L’article dont il est question, très documenté sur les connaissances actuelles en matière de développement du jeune enfant, appelle tout de même des remarques concernant les conclusions sur la résidence d’un petit enfant dont les parents sont séparés. Je vais essayer de montrer en quoi les justes références à des travaux indiscutables ne suffisent pas à déduire de pareilles conclusions et envisagerai d’autres possibilités.
- Les travaux des psychologues du comportement ont montré l’importance de l’attachement pour un bébé et la différence entre le père et la mère. Mais ils n’ont pas montré que des écarts par rapport à cette norme constituaient un risque grave pour l’enfant. Autrement dit, on ne peut affirmer qu’une modification des rôles décrits par M. Berger sera dangereux pour l’enfant.
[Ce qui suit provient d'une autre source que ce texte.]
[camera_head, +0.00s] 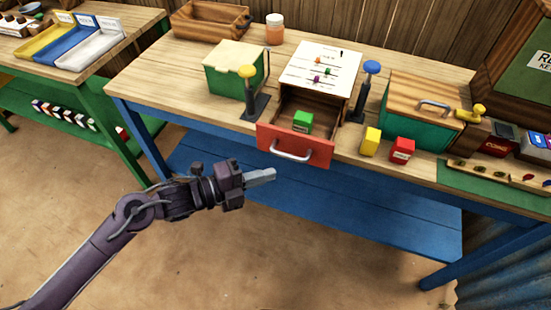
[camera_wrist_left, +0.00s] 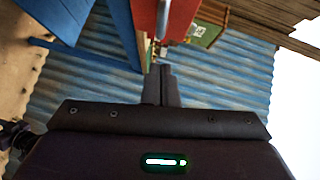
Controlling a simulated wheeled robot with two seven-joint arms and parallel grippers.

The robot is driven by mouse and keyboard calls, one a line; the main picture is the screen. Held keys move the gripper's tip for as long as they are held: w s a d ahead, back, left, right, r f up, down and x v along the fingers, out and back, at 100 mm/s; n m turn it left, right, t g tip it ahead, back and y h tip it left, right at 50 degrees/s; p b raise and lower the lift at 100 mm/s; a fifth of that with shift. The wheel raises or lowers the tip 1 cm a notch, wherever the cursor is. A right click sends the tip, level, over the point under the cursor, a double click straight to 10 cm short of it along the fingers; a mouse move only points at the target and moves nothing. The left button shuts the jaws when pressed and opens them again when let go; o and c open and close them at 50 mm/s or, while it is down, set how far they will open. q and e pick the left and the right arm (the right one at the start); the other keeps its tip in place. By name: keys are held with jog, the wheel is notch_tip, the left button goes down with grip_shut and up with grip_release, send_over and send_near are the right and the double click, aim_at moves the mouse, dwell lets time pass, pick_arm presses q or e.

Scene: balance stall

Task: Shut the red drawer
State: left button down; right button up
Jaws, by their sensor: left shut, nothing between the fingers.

Par contre l’histoire nous apprend [1] que pendant des siècles les enfants de la noblesse étaient placés en nourrice et n’avaient pas de troubles psychologiques particuliers.
- L’attachement primaire, et en particulier le lien de sécurisation, plus développé chez la mère, n’est pas le seul mécanisme de développement. Il y en a d’autres et, parmi eux l’attachement du parent pour l’enfant. Les mères ayant une avance sur les pères en raison de la grossesse, il est important que ces derniers puissent avoir le temps de nouer cet attachement. Pour qu’il s’implique envers son enfant, qu’il ait envie de participer à son éducation – qui commence très tôt – il faut que le père puisse passer suffisamment de temps avec lui et qu’il puisse y prendre du plaisir, sans trop de contraintes. M. Berger note judicieusement qu’il ne faut pas frustrer le père des contacts avec son enfant. Mais ces contacts sont de divers types, en particulier donner des soins au bébé, le nourrir, le baigner, l’endormir et le consoler s’il a peur ; c’est aussi lui faire partager certains éléments de sa propre vie, en particulier l’endroit où il vit, et les personnes qui lui sont chères. Ce n’est pas en venant lui faire guili-guili trois fois une heure par semaine au domicile de son ex-compagne qu’un père peut connaître les joies – et les contraintes – d’élever un enfant.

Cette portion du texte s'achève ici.